The rollout of next-gen 5G speeds is underway in the United States, with the biggest networks turning on in some of the major cities ahead of the influx of 5G capable handsets.
But what of the US network AT&T? The company muddied the waters somewhat earlier this year by pushing out ‘5G Evolution’ speeds with iPhone customers seeing ‘5G E’ in the status bar of their handsets following an iOS update. That’s despite the latest iPhones not being 5G ready yet.
AT&T claimed in marketing materials that the speeds were the “first step on the road to 5G” and offered “up to 2x faster than standard LTE” speeds. That didn’t play out in a study from OpenSignal that found Verizon and T-Mobile 4G speeds with the 256 QAM, 4×4 MIMO, as well as three-way carrier aggregation, were actually quicker.
So where does that leave us? As of April, AT&T had switched on its actual 5G network in 19 cities in the United States. It has also reached speeds of 2Gbps in testing.
Those cities are as follows: Los Angeles, San Diego, San Francisco, San Jose, Orlando, Austin, Nashville, Atlanta, Charlotte, Dallas, Houston, Indianapolis, Jacksonville, Louisville, Oklahoma City, New Orleans, Raleigh, San Antonio, and Waco. The company is also planning to launch in Las Vegas. AT&T is only covering some areas of the cities in question while it continues to roll out the services.
Related: What is 5G?
There’s only one problem with that. Unlike Verizon and Sprint networks, AT&T has precisely zero 5G smartphones for sale on consumer plans at present. The Samsung Galaxy S10 Plus 5G is available exclusively on Verizon right now.

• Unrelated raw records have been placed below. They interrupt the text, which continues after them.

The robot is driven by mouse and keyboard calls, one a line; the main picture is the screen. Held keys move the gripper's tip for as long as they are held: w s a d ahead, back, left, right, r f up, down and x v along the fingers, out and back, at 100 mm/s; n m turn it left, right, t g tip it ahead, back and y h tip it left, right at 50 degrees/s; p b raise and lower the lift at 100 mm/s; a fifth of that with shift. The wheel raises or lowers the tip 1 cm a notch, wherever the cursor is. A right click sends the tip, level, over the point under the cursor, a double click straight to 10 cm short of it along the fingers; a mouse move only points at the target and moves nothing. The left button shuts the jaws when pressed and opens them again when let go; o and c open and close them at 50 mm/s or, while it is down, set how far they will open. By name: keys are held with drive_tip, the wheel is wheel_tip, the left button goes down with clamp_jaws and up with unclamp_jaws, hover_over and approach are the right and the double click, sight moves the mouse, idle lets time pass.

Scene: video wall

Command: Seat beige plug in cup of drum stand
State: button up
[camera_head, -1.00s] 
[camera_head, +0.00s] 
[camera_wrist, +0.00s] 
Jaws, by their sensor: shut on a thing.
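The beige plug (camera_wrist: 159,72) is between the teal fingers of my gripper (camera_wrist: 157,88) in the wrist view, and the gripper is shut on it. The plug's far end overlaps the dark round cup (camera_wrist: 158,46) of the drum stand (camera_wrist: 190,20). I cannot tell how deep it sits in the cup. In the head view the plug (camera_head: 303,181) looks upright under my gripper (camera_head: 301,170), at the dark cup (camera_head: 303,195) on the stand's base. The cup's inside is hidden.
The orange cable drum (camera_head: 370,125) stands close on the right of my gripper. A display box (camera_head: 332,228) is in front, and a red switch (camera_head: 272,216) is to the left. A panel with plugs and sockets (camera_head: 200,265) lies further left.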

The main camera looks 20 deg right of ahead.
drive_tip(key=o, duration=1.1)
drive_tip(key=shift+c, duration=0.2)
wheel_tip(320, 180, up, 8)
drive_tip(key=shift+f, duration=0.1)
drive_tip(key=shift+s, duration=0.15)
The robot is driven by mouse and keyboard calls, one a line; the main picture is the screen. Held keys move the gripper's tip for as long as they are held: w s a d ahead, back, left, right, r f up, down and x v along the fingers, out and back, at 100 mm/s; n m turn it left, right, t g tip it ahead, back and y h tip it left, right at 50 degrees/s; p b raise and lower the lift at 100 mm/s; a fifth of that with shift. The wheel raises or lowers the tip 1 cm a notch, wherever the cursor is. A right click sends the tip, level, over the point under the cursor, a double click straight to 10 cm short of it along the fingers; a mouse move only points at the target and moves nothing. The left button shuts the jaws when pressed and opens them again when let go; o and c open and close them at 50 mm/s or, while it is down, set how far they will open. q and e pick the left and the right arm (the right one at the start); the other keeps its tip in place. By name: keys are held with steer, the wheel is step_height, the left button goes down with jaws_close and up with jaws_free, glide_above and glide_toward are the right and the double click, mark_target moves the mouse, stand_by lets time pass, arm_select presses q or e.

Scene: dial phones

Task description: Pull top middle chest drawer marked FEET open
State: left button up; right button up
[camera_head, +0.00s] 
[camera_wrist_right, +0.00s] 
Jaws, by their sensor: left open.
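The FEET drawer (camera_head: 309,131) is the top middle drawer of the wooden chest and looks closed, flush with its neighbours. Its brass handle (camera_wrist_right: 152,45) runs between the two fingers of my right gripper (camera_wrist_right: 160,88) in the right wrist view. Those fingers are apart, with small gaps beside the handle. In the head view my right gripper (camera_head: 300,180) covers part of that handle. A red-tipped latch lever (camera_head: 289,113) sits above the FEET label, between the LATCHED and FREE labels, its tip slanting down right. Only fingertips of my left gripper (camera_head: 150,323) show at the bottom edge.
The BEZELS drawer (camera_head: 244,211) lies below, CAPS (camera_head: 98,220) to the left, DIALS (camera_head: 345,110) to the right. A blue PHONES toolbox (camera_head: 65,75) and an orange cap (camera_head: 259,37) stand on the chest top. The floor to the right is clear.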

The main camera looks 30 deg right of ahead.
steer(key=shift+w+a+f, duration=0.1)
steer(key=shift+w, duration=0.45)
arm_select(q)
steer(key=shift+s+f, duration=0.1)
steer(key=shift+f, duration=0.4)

AT&T says the company said it would begin selling the S10 Plus 5G in June, but it’s currently only available to business customers.
The company does offer the Netgear Nighthawk 5G Mobile Hotspot to business customers, complete with the Snapdragon 855 SoC and the X50 modem, with AT&T claiming it’s “the first and only company in the U.S. to offer a mobile 5G device over a commercial, standards-based mobile 5G network.”